-- start TASK MATERIAL --

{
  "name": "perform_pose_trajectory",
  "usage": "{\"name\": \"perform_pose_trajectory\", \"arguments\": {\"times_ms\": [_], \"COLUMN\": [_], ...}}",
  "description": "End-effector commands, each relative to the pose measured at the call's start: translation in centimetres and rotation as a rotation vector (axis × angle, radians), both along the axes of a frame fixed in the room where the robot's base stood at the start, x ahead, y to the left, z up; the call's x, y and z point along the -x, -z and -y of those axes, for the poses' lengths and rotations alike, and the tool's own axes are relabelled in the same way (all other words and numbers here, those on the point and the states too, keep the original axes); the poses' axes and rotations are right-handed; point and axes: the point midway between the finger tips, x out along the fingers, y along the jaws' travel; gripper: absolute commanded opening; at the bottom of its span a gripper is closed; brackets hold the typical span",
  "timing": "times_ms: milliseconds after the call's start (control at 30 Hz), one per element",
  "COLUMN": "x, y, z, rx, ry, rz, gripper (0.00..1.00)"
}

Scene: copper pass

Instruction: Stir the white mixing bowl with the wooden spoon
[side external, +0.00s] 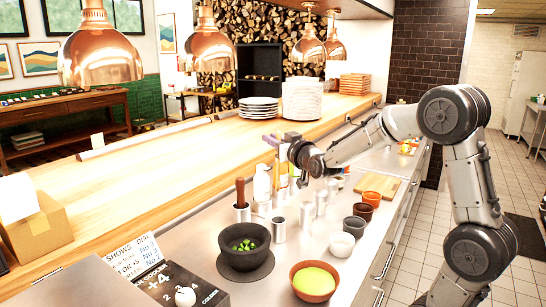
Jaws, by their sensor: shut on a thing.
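A small white bowl (341,246) stands on the steel counter (205,262), right of the middle; I cannot tell for sure that it is the mixing bowl. My gripper (270,140) is beyond it, up and to the left, above the far side of the counter near several bottles (262,184). It is shut on something too small to make out. I cannot tell whether that is the wooden spoon. A brown wooden handle (240,190) stands upright in a metal canister (241,212); its lower end is hidden.
A dark bowl with green pieces (245,245) and a terracotta bowl with yellow contents (314,281) stand in front. Copper lamps (209,42) hang above the wooden ledge (150,165).

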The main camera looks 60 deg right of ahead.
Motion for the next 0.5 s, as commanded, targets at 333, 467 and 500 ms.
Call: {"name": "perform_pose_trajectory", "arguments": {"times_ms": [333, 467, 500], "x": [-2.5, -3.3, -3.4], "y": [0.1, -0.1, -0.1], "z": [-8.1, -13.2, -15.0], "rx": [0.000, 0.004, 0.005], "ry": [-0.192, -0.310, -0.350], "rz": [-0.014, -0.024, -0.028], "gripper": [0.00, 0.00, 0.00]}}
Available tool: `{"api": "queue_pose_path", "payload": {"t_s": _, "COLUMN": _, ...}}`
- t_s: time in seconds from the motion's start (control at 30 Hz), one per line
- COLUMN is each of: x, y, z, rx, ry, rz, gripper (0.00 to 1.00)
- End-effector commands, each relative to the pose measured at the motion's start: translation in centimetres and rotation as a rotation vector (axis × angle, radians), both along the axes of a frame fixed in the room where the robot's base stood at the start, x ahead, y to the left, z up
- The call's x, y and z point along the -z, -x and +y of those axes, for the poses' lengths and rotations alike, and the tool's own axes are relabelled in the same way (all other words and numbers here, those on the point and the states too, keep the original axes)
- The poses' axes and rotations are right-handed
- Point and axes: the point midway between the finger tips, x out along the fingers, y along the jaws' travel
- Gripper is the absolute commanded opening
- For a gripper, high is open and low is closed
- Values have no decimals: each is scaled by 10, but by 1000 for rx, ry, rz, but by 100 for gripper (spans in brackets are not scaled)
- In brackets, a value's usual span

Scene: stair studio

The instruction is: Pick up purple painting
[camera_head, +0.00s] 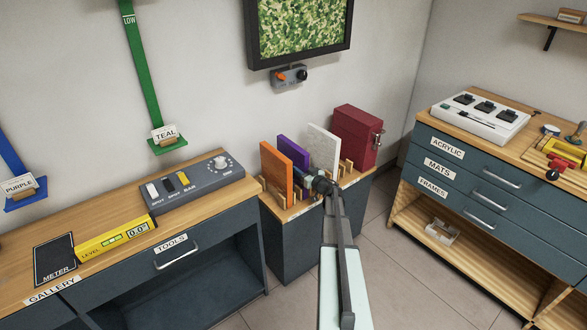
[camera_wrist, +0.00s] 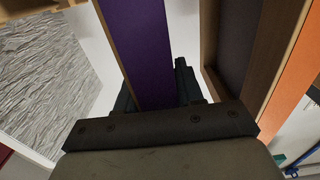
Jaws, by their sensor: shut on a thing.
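The purple painting (camera_head: 293,154) stands upright in a wooden rack between an orange panel (camera_head: 275,171) and a grey-white panel (camera_head: 323,148). My gripper (camera_head: 322,184) is at the near edge of the rack, at the purple painting. In the wrist view the purple painting (camera_wrist: 139,48) runs down between the dark fingers of my gripper (camera_wrist: 158,92), which is shut on it. The fingertips are partly hidden by the painting and the gripper body. The painting's lower part is hidden in the head view.
The orange panel (camera_wrist: 296,70) and the grey textured panel (camera_wrist: 45,75) flank the painting closely. A dark red box (camera_head: 357,136) stands right of the rack. The tools bench (camera_head: 200,217) is at left, the drawer cabinet (camera_head: 480,185) at right. Bare floor (camera_head: 400,270) lies between.

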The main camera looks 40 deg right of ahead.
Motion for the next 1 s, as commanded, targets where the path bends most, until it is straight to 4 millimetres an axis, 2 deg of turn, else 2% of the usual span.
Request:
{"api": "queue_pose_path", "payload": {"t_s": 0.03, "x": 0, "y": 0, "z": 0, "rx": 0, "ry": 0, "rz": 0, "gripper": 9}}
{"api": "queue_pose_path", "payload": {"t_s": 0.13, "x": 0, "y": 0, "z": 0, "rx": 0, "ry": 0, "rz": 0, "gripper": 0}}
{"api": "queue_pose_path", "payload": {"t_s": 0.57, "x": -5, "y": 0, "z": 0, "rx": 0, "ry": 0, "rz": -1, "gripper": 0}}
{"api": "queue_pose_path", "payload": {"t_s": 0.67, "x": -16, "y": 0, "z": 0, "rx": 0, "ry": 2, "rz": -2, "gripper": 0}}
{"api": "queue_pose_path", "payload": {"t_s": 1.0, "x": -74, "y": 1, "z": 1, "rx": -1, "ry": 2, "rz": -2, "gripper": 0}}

-- end TASK MATERIAL --

■ GIVEN TASK ■
Begin with the line containing "Motion for the next 0.5", end with the line containing "- End-effector commands, each", and repeat every line in that stretch exactly.

■ EXPECTED OUTPUT ■
Motion for the next 0.5 s, as commanded, targets at 333, 467 and 500 ms.
Call: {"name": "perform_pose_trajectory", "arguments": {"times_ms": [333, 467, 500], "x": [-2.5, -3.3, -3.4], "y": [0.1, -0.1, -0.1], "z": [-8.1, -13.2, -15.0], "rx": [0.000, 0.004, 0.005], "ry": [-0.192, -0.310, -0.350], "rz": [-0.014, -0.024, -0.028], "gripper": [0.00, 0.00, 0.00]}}
Available tool: `{"api": "queue_pose_path", "payload": {"t_s": _, "COLUMN": _, ...}}`
- t_s: time in seconds from the motion's start (control at 30 Hz), one per line
- COLUMN is each of: x, y, z, rx, ry, rz, gripper (0.00 to 1.00)
- End-effector commands, each relative to the pose measured at the motion's start: translation in centimetres and rotation as a rotation vector (axis × angle, radians), both along the axes of a frame fixed in the room where the robot's base stood at the start, x ahead, y to the left, z up

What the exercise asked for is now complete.